Por outro lado (juro que estou acabando), Matrix, embora seja um filme bastante conceitual, não é puramente cerebral. Tem muitas coisas cinematográficas a serem apreciadas aqui. É um filme que conta com uma direção consideravelmente hábil (combina os elementos de uma estética neon com ação à lá John Woo, o que na época era bem moderno) e é provido de uma noção de ritmo invejável, que mantém o nível de entretenimento alto ao longo de toda duração – muito mérito da montagem nisso. É muito divertido de se assistir, num conjunto geral. 
Além disso, é uma obra recheada de referências visuais, que combinam-se bem com as referências temáticas do roteiro. Eu sou facilmente cativado por esses misturebas culturais que fazem elementos extremamente diferentes funcionarem juntos de forma orgânica. Vejamos, Matrix tem um pouco de: apocalipse; Alice no País das Maravilhas; neo-noir; 1984; a Bíblia; body horror (de novo o elo Cronenberg); Platão; grandes tiroteios; kung fu (estilo wing chun?); Marx; e, finalmente, óculos de sol, muitos óculos de sol. Pode me dizer o que quiser, sempre vou achar o estilo desse filme muito legal (embora reconheça que seria extremamente brega se reproduzido hoje).

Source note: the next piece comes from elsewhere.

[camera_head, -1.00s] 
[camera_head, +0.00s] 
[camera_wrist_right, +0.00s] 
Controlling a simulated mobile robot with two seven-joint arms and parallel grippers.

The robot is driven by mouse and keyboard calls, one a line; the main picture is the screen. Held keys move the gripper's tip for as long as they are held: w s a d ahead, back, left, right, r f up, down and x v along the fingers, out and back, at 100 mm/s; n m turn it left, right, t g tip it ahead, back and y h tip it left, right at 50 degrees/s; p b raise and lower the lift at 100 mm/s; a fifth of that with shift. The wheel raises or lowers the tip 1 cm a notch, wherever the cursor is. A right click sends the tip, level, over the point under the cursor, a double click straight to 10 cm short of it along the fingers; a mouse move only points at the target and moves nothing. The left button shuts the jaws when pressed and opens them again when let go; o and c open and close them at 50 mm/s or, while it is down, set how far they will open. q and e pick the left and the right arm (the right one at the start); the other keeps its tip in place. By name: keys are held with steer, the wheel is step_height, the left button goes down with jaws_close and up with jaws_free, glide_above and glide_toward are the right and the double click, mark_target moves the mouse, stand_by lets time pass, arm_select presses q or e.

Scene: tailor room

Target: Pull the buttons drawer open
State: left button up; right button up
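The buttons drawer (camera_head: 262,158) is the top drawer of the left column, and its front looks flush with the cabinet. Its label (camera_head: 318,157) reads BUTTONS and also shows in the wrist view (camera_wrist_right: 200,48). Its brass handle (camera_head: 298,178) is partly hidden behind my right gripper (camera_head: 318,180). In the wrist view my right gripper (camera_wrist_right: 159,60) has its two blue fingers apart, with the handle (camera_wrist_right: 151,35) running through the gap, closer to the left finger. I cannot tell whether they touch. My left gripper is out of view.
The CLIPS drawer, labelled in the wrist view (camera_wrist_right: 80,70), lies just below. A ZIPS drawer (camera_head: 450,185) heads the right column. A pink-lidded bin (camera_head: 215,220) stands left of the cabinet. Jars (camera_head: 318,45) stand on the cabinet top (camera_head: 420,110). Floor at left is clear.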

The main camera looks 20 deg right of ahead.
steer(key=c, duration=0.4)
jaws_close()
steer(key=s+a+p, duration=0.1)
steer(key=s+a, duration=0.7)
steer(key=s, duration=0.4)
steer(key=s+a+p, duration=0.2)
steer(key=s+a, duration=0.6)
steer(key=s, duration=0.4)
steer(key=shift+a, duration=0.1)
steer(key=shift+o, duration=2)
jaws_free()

Enfim, eu entendo plenamente não curtir Matrix, é um filme que se impõe de uma maneira que pode ser irritante pra quem não é levado junto nessa viajem. Apenas acho que é muito fácil simplesmente desconsiderá-lo como mais um fenômeno popular e deixar por isso mesmo. Pode não ser tão “brilhante e revolucionário” como os xiitas defendem, mas é um filme que não tem medo de ser radical na sua proposta e que traz vários elementos interessantes e dignos de discussão com isso.